Soins intensifs de longue durée et care migration : Comme la plupart des personnes âgées veulent rester à la maison le plus longtemps possible, la demande en soins de longue durée et en accompagnement 24 heures sur 24 augmente. Si ce travail de care intensif ne peut plus être accompli bénévolement et/ou que les services d’aide et soins à domicile ne suffisent plus, une lacune apparaît, surtout dans le domaine des soins intensifs de longue durée. Pour assurer ce travail, on embauche des femmes de pays à bas salaire (Europe de l’Est, Amérique du Sud, Asie, etc.). Une « solution » qui n’est guère durable car elle néglige la dimension globale du problème – même les pays de provenance des migrantes soignantes connaissent une pénurie de personnel dans ledit domaine.
Le travail de care en tant que secteur de croissance : Le nombre de personnes employées dans le care a constamment progressé ces dernières années. Cependant, si l’on transpose le travail de care non rémunéré dans le secteur rémunéré (commodification), le produit intérieur brut (PIB) augmente sans croissance concomitante du volume de prestations (pseudo-croissance). En outre, il est pratiquement impossible d’améliorer la productivité du travail de care sans que la qualité en souffre. La rationalisation dans ce domaine est donc fortement limitée comparé à d’autres domaines économiques.

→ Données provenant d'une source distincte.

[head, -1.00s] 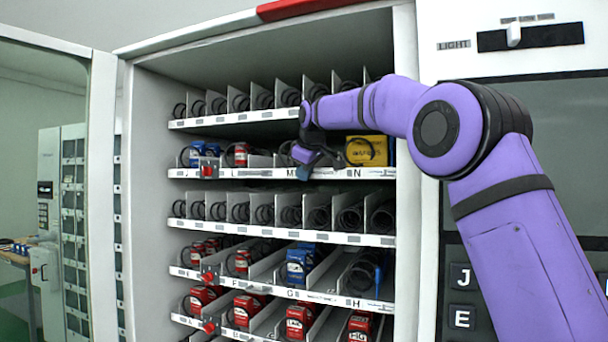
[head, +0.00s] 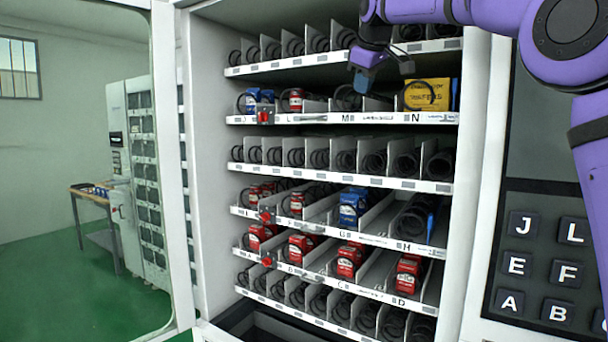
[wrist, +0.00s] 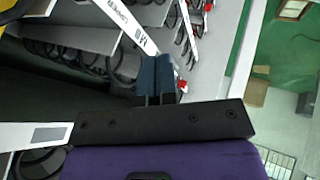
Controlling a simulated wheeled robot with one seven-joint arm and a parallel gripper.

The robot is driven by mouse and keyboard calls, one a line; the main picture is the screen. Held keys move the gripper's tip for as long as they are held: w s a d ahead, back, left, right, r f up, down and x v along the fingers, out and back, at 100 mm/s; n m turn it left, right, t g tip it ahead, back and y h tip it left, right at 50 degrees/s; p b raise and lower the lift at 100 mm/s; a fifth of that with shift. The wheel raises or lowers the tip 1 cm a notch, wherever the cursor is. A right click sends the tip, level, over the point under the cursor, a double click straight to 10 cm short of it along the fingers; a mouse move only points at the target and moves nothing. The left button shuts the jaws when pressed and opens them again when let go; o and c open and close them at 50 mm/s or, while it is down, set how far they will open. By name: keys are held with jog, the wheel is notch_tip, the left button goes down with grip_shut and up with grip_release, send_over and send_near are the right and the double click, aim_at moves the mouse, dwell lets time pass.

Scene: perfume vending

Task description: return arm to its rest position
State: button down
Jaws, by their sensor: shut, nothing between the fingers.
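My gripper (head: 366,68) is near the upper shelves of the open vending machine, in front of the second shelf around the M lane. Its blue fingers are together and hold nothing. In the wrist view the gripper (wrist: 156,68) shows closed fingers pointing toward a white shelf edge marked M. My purple arm reaches in from the upper right of the head view. Whether the fingers touch the shelf cannot be told.
A yellow box (head: 429,94) sits in lane N to the right of my gripper. Red boxes (head: 350,260) and a blue box (head: 352,206) stand on lower shelves. The open glass door (head: 160,160) is at left, a keypad (head: 540,262) at right.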

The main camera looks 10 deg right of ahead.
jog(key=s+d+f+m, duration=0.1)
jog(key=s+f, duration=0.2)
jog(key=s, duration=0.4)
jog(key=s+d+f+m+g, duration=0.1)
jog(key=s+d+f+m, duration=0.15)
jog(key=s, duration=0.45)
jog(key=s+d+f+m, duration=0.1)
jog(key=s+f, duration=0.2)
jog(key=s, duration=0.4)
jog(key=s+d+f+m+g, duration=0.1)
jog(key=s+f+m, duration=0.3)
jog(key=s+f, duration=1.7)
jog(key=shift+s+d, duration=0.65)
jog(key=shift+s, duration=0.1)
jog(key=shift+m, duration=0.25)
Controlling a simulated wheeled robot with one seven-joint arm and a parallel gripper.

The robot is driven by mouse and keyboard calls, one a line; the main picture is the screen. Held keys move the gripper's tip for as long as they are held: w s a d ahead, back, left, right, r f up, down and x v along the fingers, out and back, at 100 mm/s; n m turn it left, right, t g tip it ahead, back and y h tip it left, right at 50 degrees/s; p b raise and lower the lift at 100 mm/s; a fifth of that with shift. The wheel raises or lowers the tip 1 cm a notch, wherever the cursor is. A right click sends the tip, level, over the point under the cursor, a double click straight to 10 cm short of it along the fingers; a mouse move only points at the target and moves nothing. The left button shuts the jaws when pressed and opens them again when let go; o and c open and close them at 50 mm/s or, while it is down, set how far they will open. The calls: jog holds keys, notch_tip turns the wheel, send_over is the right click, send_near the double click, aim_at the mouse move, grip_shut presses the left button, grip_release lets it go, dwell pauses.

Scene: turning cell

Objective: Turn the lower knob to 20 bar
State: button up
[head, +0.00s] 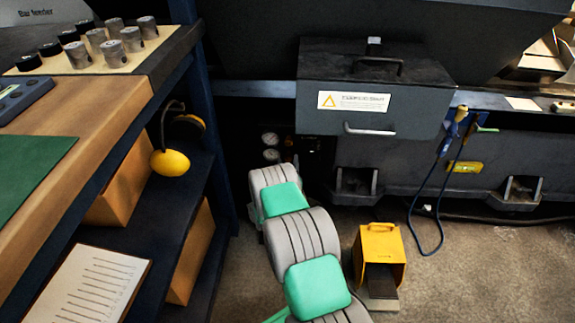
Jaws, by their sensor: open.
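Two small round pressure gauges, an upper gauge (270,139) and a lower gauge (271,155), sit one above the other in the dark recess at the machine's left end. Their faces are too small to read. I cannot make out the lower knob; the area beside and below the gauges is dark and partly covered by my arm. My grey and green arm reaches from the bottom edge up toward the gauges, its visible end just below them. My gripper's fingers do not show; they are hidden beyond the arm.
A shelved bench (148,82) with metal parts, boxes and yellow ear defenders (170,163) stands close on the left. A grey drawer-like box (375,90) with a handle overhangs right of the gauges. A yellow foot pedal (380,245) stands on the floor right of my arm.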

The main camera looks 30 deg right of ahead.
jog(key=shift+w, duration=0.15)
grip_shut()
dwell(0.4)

Mouvement en faveur du travail de care : Des manifestes, des appels à la révolution du care, des grèves et autres phénomènes de mobilisation attestent de l’émergence d’un mouvement mondial qui vise à sensibiliser l’opinion aux problèmes, aux déficiences, aux conditions de travail (souvent mauvaises), à la faible rémunération et à la couverture sociale insuffisante du travail de care, et qui revendique des améliorations urgentes.
Références
Bureau fédéral de l’égalité entre femmes et hommes (Éd.) (2010). Reconnaissance et revalorisation du travail de care : agir pour l’égalité. Berne. Confédération suisse.Modak, M. & Bonvin, J.-M. (Éd.) (2013). Reconnaître le care : un enjeu pour les pratiques professionnelles. Lausanne : ÉÉSP.
Razavi, S. & Staab, S. (Hrsg.) (2012). Global variations in the political and social economy of care : worlds apart. London : Routledge.